Taliban

Taliban
Taliban

Osama bin Laden was born on March 10, 1957, in Riyadh, into a family who owned a construction dynasty estimated worth $5 billion by the mid-1990s. When the Soviets invaded Afghanistan in 1979, they began a war in which 1 million people were killed and 5 million were sent into exile.

During the war, Osama bin Laden, then 22, lobbied his family and friends to support the cause of the Afghan freedom fighters, the mujahideen, and made several trips to Pakistan, where he continued his fundraising work.

During this time the United States also supported the cause of the mujahideen against the Soviets.
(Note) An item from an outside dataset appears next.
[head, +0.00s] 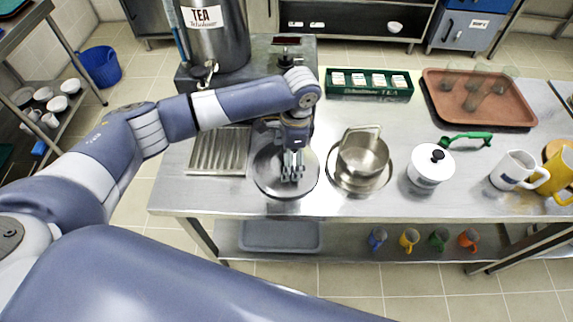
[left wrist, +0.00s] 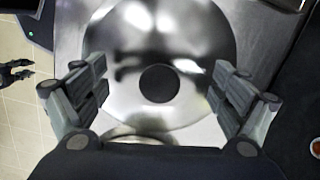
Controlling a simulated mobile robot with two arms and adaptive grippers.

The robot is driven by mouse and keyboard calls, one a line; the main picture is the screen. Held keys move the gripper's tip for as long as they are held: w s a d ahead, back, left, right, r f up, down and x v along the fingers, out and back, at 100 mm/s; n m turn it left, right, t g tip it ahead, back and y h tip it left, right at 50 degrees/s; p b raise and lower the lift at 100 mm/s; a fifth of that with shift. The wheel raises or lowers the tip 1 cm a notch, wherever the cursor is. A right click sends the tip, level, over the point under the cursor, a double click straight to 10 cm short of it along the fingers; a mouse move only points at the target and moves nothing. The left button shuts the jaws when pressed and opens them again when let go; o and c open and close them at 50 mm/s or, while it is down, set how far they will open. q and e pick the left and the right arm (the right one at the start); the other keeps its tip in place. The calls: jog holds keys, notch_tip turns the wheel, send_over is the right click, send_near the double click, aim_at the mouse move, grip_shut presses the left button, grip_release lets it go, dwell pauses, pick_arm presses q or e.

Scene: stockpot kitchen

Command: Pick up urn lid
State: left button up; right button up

The Reagan administration authorized the CIA to establish training camps for the mujahideen in Afghanistan and Pakistan and asked King Fahd of Saudi Arabia to match U.S. contributions.


King Fahd instructed the minister of intelligence, Turki al-Faisal, to raise money from private sources and Faisal, knowing of bin Laden’s efforts toward the cause, entrusted bin Laden with the task of raising money. Besides raising money for the effort, bin Laden helped encourage Arab volunteers to fight in Afghanistan against the Soviets. He kept a database of his volunteers; the word database translates to Arabic as al-Qaeda.

When the Soviets left Afghanistan in 1989, the United States withdrew its support for the mujahideen, and the country was plunged into chaos and civil war. When Iraq, built up as a major military power by the United States against Iran, invaded Kuwait, the United States sent thousands of troops into Saudi Arabia. The U.S.-Saudi alliance was criticized by bin Laden, who objected to the presence of U.S. troops on land sacred to Muslims.

Bin Laden began publicly criticizing the Saudi regime. As a result, he was placed under house arrest. He convinced King Fahd that he had business to take care of in Pakistan as a means of escaping the country, and eventually found refuge in Sudan with Hasan al-Turabi, the leader of the country’s Islamic Front.

While in Sudan, bin Laden opposed the presence of U.S. troops in Somalia, and al-Qaeda affiliates in Yemen bombed two hotels housing American troops in transit to Somalia. Following an attack by al-Qaeda on the World Trade Center in 1993, the Saudi government froze bin Laden’s assets in the country and stripped him of his citizenship.

Meanwhile, in 1994, the Taliban (translated as "students"), a small group of graduates from madrassas (schools of Islamic learning) led by Mullah Muhammad Umar, took control of the city of Kandahar, Afghanistan. The Taliban were able to seize leaders of warring factions, and called for the city to disarm. Fatigued by two years of anarchy, the city willingly agreed to the restoration of order.

The Taliban announced that it was their duty to set up an Islamic society in Afghanistan, and gained popular support. By 1996 they had taken Kabul and established a government willing to provide sanctuary to Osama bin Laden and to accept his support of their regime.

In 2000, bin Laden was linked to the attack on the American guided missile destroyer USS Cole in Aden Harbor, Yemen, and on September 11, 2001, al-Qaeda was held responsible by the United States for the attack on the twin towers and the Pentagon. While the Taliban regime fell as a result of U.S. attacks on Afghanistan on October 10, 2001, the United States was unable to capture Osama bin Laden or destroy the Taliban.